WHAT IS BEING ASKED -
Return all lines from the listing below in which the string "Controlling" occurs.

***

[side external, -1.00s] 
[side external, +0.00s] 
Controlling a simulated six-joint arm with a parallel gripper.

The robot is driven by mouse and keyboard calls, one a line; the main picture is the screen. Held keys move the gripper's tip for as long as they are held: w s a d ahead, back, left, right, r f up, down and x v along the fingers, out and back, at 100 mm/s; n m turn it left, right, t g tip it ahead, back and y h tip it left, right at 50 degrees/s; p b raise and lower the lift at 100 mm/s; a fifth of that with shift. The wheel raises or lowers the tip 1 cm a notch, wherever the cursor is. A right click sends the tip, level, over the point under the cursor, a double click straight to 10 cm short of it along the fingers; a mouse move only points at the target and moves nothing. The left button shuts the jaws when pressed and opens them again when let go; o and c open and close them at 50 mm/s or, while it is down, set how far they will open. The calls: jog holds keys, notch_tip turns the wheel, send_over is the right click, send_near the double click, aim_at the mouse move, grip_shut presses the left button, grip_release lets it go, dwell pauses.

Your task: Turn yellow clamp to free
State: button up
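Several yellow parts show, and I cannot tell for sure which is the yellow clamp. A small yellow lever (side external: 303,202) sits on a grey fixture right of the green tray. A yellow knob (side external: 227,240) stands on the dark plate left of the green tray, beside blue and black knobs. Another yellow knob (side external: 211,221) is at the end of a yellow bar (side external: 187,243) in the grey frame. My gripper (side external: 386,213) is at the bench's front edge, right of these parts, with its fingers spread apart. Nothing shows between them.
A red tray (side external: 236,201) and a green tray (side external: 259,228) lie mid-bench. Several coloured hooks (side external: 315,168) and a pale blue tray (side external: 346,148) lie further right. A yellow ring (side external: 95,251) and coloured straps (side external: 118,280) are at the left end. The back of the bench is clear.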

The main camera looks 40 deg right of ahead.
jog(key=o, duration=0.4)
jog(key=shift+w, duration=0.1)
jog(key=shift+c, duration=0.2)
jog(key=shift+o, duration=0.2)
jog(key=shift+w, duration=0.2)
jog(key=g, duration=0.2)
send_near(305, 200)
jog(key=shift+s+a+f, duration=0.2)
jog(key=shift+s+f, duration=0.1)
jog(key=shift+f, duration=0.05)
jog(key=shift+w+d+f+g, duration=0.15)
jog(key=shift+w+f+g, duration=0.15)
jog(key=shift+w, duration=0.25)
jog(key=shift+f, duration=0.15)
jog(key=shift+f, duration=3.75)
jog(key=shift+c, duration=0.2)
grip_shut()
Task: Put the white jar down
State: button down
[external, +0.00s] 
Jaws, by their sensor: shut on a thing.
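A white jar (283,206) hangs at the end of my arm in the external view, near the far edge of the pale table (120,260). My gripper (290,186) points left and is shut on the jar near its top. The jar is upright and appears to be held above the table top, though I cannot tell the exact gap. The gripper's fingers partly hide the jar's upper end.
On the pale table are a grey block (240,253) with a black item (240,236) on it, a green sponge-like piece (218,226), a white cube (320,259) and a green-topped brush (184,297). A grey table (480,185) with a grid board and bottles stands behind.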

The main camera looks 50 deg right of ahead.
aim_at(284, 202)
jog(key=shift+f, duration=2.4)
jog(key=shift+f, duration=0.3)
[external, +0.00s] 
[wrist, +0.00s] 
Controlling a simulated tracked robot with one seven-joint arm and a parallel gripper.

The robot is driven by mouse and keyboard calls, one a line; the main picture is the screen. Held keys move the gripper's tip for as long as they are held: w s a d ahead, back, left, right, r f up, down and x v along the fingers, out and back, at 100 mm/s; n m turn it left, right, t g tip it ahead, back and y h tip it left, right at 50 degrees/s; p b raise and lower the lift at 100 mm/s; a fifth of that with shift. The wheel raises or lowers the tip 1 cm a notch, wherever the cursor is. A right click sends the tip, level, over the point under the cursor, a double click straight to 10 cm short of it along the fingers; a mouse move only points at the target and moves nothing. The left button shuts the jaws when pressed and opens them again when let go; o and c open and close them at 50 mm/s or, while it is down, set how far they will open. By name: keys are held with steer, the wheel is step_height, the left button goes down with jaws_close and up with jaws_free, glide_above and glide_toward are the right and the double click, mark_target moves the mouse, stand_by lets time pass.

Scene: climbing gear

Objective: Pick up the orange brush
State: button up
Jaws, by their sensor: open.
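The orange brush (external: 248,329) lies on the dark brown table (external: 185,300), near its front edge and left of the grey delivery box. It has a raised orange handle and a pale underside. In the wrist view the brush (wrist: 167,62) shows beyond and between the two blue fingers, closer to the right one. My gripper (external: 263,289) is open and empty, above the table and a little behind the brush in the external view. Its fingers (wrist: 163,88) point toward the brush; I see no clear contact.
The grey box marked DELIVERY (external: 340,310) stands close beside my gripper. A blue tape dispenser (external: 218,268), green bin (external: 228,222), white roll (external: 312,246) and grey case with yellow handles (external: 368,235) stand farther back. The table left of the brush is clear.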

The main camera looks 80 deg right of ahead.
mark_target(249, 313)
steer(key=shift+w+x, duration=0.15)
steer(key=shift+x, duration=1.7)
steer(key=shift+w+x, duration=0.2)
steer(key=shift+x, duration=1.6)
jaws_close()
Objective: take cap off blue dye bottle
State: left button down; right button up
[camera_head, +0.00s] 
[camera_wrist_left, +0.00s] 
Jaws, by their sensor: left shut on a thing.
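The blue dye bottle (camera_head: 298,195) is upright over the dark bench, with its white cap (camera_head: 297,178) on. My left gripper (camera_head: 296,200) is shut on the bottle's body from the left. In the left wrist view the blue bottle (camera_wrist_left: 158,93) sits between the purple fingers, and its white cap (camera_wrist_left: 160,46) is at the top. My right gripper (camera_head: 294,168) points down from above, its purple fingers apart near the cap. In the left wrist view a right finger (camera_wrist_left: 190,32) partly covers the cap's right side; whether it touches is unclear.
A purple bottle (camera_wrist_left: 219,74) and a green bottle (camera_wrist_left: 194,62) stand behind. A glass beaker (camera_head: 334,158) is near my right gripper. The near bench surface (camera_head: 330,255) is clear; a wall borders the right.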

***

CORRECT RESULT -
Controlling a simulated six-joint arm with a parallel gripper.
Controlling a simulated tracked robot with one seven-joint arm and a parallel gripper.

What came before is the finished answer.